◆ DESCRIPTION OF THE TASK:
Find the string "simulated" in the records. Copy every line it appears in.

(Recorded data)

=======

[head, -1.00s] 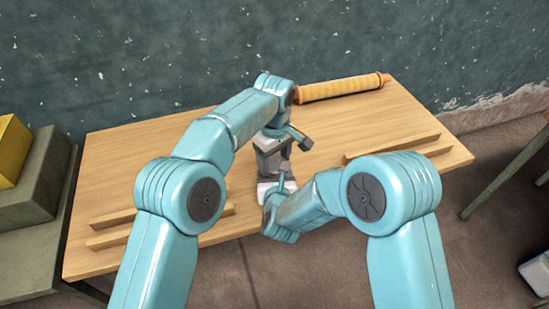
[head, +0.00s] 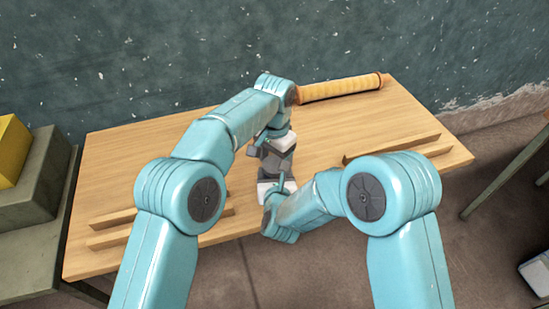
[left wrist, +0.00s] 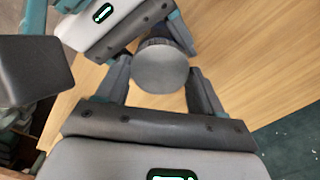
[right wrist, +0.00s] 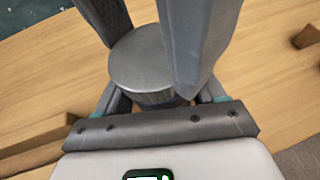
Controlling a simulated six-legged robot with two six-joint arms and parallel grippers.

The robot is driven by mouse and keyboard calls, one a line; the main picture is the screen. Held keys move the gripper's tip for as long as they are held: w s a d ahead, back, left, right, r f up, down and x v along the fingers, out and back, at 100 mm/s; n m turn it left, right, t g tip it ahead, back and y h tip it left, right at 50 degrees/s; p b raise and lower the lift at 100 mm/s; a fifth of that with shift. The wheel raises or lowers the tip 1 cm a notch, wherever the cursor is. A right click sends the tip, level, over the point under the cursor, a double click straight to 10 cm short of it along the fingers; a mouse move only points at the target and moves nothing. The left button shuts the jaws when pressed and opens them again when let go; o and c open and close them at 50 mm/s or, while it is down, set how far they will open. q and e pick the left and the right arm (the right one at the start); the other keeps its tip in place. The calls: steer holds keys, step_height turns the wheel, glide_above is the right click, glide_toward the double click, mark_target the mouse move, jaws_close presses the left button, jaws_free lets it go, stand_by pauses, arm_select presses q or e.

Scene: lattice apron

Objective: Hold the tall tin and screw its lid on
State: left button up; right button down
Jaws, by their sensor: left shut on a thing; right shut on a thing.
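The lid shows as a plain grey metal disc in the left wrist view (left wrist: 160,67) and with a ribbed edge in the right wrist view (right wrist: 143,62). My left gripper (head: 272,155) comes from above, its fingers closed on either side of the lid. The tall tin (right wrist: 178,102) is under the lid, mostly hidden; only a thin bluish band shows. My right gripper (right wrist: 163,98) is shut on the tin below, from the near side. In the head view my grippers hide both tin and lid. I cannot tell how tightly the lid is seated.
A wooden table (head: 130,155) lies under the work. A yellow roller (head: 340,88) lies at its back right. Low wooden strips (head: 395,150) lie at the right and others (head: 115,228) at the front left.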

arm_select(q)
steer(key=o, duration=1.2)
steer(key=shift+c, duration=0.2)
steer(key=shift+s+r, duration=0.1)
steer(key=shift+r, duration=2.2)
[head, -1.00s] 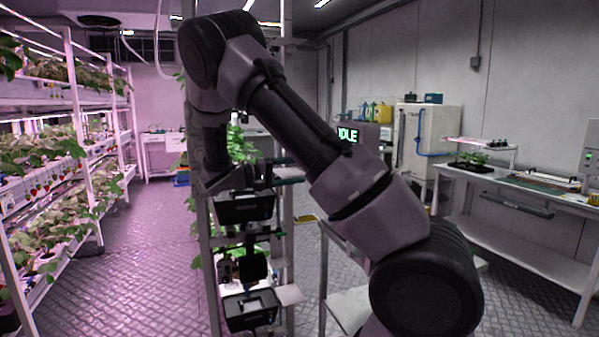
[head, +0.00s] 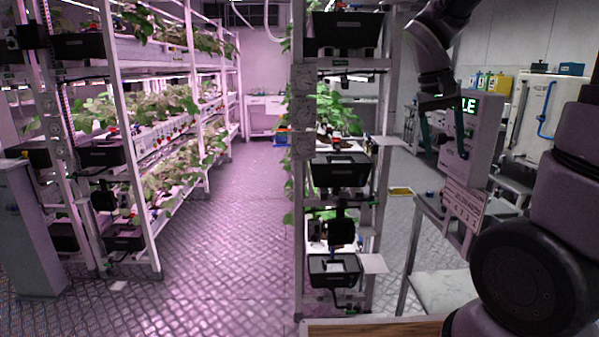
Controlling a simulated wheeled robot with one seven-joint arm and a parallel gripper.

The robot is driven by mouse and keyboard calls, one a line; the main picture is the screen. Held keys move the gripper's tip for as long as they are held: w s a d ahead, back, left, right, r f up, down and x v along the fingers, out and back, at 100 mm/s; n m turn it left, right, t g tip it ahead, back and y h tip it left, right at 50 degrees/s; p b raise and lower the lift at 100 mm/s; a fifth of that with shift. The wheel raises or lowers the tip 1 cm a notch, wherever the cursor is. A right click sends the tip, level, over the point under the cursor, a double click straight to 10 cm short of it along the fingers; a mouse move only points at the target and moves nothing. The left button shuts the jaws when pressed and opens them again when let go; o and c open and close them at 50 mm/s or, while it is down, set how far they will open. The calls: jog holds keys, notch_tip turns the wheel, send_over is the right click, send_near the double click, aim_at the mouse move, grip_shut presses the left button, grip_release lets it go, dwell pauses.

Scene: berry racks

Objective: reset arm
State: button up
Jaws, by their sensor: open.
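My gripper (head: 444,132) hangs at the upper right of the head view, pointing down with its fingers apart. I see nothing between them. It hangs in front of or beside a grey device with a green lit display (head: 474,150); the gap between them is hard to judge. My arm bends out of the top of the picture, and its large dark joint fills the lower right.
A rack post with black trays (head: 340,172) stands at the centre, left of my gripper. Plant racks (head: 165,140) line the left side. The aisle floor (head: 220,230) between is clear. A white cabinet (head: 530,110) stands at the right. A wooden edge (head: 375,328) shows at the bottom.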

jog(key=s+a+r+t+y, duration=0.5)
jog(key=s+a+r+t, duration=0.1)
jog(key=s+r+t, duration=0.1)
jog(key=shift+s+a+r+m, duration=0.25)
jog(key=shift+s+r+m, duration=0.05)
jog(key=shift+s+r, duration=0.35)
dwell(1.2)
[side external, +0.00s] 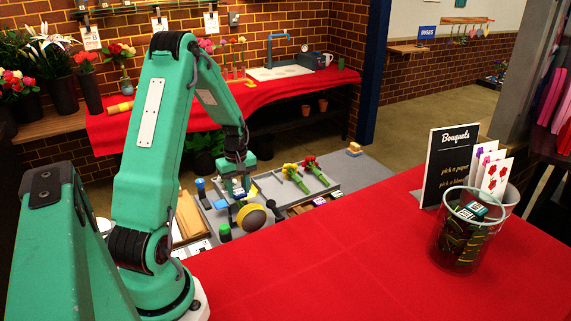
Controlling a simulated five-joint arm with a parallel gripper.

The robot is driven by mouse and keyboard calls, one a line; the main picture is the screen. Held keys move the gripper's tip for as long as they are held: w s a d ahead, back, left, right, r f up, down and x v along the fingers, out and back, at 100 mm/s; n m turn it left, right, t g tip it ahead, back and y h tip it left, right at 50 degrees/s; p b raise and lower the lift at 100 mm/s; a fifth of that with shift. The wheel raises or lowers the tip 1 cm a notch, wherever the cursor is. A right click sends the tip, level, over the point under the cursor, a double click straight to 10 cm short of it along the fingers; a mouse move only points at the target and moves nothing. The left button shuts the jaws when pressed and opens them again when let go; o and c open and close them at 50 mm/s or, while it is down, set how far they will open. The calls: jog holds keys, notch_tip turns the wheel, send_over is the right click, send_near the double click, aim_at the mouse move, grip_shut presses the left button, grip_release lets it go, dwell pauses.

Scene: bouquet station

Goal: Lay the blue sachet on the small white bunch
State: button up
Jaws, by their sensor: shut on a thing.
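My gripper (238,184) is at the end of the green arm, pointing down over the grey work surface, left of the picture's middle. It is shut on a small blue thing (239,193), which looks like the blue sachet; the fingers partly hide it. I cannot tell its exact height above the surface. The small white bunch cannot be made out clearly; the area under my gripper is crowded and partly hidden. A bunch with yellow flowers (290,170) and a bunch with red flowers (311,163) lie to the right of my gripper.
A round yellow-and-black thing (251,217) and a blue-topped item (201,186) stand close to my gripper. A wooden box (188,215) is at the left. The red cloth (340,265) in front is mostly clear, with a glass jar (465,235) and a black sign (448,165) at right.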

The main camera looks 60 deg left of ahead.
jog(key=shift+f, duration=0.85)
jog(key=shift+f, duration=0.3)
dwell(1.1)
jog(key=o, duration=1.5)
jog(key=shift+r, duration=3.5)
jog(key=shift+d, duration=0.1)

=======

◆ SOLUTION TO THE PROBLEM:
Controlling a simulated six-legged robot with two six-joint arms and parallel grippers.
Controlling a simulated wheeled robot with one seven-joint arm and a parallel gripper.
Controlling a simulated five-joint arm with a parallel gripper.

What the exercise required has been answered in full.